Sanssouci: Vorschlag
■ „Die Wut im Bauch“ – Fritz Cremer in der Ladengalerie
„... ich könnte genauso sagen, die sowjetische Kunst ist völlig formalistisch. Sie trifft nicht den sozialistischen Geist. – Diese ganzen Theorien sind nicht wahr ...“ Als sich Fritz Cremer 1964 mit diesen Worten aus der Jury zur Ausstellung „Unser Zeitgenosse“ anläßlich des 15jährigen Bestehens der Deutschen Akademie der Künste verabschiedete, war der damals 58 Jahre alte Bildhauer bereits drei Jahre zuvor als Sekretär der Sektion Bildende Kunst abberufen worden. Fritz Cremer war ein Querschläger, der sich von der sozialistischen Kulturpropaganda nicht vereinnahmen ließ. Wurde die künstlerische Freiheit geknebelt, kochte er und ließ den Dampf ab.
„Die Wut, das Wort“ steht unter der Federzeichnung eines in Angriffsstellung verharrenden Ebers von 1991, ein Bild, das neben zahlreichen anderen gezeichneten Alterswerken des im letzten Jahr verstorbenen Künstlers derzeit in der Ladengalerie ausgestellt ist. Das Bild vom wilden Eber zeigt des Zeichners Lebenshaltung. Seine Wut über den verordneten künstlerischen Dogmatismus hat Cremer am gegebenen Ort immer auch in Worte gefaßt. Sein grafisches Spätwerk unterscheidet sich deutlich von seinen Skulpturen und den ihnen zugrundeliegenden Vorstudien. Für seine Antikriegs- und KZ-Denkmäler in Buchenwald und Ravensbrück aus den fünfziger und sechziger Jahren wurde er in der DDR mit hohen Ehrungen ausgezeichnet, später geriet er ins Abseits. Er konnte und wollte sich nicht einer falsch verstandenen volkstümelnden Kunst verschreiben. Es waren weniger Cremers Figuren selbst, die auf Ablehnung stießen (gerade seine Frauengestalten, insbesondere eine Statuettengruppe von „Müttern“, verschweigen nicht den Einfluß der als Vorzeigekünstlerin der Betroffenheit herausgestellten Käthe Kollwitz), es waren vielmehr seine Verbalattacken gegen die KollegInnen in der Akademie.
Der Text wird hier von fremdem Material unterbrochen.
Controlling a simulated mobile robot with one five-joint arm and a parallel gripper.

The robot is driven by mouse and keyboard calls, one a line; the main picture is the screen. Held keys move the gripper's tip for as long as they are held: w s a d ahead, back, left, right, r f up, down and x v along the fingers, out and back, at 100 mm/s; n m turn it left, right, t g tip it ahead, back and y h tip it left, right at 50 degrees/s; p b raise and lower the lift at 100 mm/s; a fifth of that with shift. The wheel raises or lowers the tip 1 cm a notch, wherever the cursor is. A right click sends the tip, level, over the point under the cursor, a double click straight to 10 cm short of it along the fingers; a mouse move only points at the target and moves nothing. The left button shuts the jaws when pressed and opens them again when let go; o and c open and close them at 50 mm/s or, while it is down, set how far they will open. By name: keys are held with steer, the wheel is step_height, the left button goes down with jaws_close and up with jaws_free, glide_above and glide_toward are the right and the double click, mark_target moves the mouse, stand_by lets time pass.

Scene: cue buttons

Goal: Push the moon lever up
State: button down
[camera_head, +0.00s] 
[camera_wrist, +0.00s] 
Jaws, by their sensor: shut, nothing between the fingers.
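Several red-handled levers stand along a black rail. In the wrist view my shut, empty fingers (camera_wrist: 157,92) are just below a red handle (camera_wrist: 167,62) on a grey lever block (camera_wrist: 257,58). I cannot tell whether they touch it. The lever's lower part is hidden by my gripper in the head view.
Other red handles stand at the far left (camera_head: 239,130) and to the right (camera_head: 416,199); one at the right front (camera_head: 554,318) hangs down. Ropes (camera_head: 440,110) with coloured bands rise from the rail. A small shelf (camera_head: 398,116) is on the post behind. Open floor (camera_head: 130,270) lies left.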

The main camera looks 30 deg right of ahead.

1985, acht Jahre vor seinem Tod, skizzierte Cremer den Entwurfsplan eines Grabmals für sich und seine Frau. In Gedanken schon mit dem Tod beschäftigt, entstanden so hervorragende Zeichnungen, daß man meinen möchte, der Künstler habe erst jetzt sein eigentliches Medium entdeckt. „Für Christa“, seine Frau, zeichnete er 1993 einen Mann mit tiefen Augenhöhlen in einem totenkopfähnlichen Schädel. Der Körper wirkt sehr kräftig und groß im Verhältnis zum Kopf. Arme und Beine verschwinden hinter unruhigen, gekritzelten Zeichenschraffuren. Fast unleserlich steht darunter: „vielleicht ist (es) meine letzte Zeichnung“. Das ist sie. Petra Welzel
Bis Ende Januar, Mo-Fr 10-18.30 Uhr, Ladengalerie, Kudamm 64, Charlottenburg, Katalog 10 Mark.